## Robot task records
★ ★ ★ ★ ★ ★ ★

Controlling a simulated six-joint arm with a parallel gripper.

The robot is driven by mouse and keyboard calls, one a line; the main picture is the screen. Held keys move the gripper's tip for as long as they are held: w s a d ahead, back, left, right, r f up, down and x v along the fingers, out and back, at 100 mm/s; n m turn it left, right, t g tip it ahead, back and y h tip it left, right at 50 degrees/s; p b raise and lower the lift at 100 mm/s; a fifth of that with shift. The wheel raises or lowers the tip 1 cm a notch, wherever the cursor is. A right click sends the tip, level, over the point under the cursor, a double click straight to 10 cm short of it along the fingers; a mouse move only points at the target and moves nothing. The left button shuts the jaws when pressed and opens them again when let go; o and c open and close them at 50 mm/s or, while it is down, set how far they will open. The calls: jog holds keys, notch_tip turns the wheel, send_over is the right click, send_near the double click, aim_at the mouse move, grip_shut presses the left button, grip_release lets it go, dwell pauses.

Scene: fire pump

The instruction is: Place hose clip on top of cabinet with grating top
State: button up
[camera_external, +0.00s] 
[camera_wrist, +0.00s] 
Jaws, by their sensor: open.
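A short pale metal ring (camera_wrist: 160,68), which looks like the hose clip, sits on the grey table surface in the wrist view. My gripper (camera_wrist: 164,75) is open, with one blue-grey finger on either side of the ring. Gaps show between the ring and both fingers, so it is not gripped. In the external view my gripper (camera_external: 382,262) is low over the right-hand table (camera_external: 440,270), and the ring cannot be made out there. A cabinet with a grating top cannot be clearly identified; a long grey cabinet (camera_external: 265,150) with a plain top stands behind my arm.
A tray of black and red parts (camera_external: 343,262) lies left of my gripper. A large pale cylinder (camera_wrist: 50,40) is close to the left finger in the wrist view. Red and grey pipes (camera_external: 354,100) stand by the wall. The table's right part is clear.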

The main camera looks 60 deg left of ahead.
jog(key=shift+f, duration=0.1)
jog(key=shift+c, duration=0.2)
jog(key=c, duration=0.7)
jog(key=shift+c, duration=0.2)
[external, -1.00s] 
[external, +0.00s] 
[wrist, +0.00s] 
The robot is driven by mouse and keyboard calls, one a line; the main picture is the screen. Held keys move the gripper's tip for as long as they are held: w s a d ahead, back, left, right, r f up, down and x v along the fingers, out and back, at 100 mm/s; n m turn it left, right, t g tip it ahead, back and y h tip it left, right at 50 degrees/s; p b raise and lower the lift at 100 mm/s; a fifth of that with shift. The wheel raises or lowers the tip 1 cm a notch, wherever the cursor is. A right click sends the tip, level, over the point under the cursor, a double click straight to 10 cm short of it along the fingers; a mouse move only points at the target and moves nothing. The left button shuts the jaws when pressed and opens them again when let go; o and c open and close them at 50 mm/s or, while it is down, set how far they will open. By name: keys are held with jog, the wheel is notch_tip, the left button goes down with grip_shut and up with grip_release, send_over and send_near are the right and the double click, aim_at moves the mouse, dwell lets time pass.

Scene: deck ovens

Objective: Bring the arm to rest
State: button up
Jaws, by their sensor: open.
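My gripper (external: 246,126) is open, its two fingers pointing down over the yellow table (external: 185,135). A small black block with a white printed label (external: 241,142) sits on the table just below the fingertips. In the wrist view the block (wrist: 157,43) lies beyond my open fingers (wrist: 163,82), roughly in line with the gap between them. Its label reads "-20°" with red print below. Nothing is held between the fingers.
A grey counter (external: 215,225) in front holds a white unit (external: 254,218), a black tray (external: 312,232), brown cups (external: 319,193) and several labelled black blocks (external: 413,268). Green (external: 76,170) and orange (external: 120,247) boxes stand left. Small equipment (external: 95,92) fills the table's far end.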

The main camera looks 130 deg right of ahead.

★ ★ ★ ★ ★ ★ ★

Repeat every entry word for word.

Controlling a simulated six-joint arm with a parallel gripper.

The robot is driven by mouse and keyboard calls, one a line; the main picture is the screen. Held keys move the gripper's tip for as long as they are held: w s a d ahead, back, left, right, r f up, down and x v along the fingers, out and back, at 100 mm/s; n m turn it left, right, t g tip it ahead, back and y h tip it left, right at 50 degrees/s; p b raise and lower the lift at 100 mm/s; a fifth of that with shift. The wheel raises or lowers the tip 1 cm a notch, wherever the cursor is. A right click sends the tip, level, over the point under the cursor, a double click straight to 10 cm short of it along the fingers; a mouse move only points at the target and moves nothing. The left button shuts the jaws when pressed and opens them again when let go; o and c open and close them at 50 mm/s or, while it is down, set how far they will open. The calls: jog holds keys, notch_tip turns the wheel, send_over is the right click, send_near the double click, aim_at the mouse move, grip_shut presses the left button, grip_release lets it go, dwell pauses.

Scene: fire pump

The instruction is: Place hose clip on top of cabinet with grating top
State: button up
[camera_external, +0.00s] 
[camera_wrist, +0.00s] 
Jaws, by their sensor: open.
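A short pale metal ring (camera_wrist: 160,68), which looks like the hose clip, sits on the grey table surface in the wrist view. My gripper (camera_wrist: 164,75) is open, with one blue-grey finger on either side of the ring. Gaps show between the ring and both fingers, so it is not gripped. In the external view my gripper (camera_external: 382,262) is low over the right-hand table (camera_external: 440,270), and the ring cannot be made out there. A cabinet with a grating top cannot be clearly identified; a long grey cabinet (camera_external: 265,150) with a plain top stands behind my arm.
A tray of black and red parts (camera_external: 343,262) lies left of my gripper. A large pale cylinder (camera_wrist: 50,40) is close to the left finger in the wrist view. Red and grey pipes (camera_external: 354,100) stand by the wall. The table's right part is clear.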

The main camera looks 60 deg left of ahead.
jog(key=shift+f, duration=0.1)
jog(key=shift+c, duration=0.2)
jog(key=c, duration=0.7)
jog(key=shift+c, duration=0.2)
[external, -1.00s] 
[external, +0.00s] 
[wrist, +0.00s] 
The robot is driven by mouse and keyboard calls, one a line; the main picture is the screen. Held keys move the gripper's tip for as long as they are held: w s a d ahead, back, left, right, r f up, down and x v along the fingers, out and back, at 100 mm/s; n m turn it left, right, t g tip it ahead, back and y h tip it left, right at 50 degrees/s; p b raise and lower the lift at 100 mm/s; a fifth of that with shift. The wheel raises or lowers the tip 1 cm a notch, wherever the cursor is. A right click sends the tip, level, over the point under the cursor, a double click straight to 10 cm short of it along the fingers; a mouse move only points at the target and moves nothing. The left button shuts the jaws when pressed and opens them again when let go; o and c open and close them at 50 mm/s or, while it is down, set how far they will open. By name: keys are held with jog, the wheel is notch_tip, the left button goes down with grip_shut and up with grip_release, send_over and send_near are the right and the double click, aim_at moves the mouse, dwell lets time pass.

Scene: deck ovens

Objective: Bring the arm to rest
State: button up
Jaws, by their sensor: open.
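My gripper (external: 246,126) is open, its two fingers pointing down over the yellow table (external: 185,135). A small black block with a white printed label (external: 241,142) sits on the table just below the fingertips. In the wrist view the block (wrist: 157,43) lies beyond my open fingers (wrist: 163,82), roughly in line with the gap between them. Its label reads "-20°" with red print below. Nothing is held between the fingers.
A grey counter (external: 215,225) in front holds a white unit (external: 254,218), a black tray (external: 312,232), brown cups (external: 319,193) and several labelled black blocks (external: 413,268). Green (external: 76,170) and orange (external: 120,247) boxes stand left. Small equipment (external: 95,92) fills the table's far end.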

The main camera looks 130 deg right of ahead.

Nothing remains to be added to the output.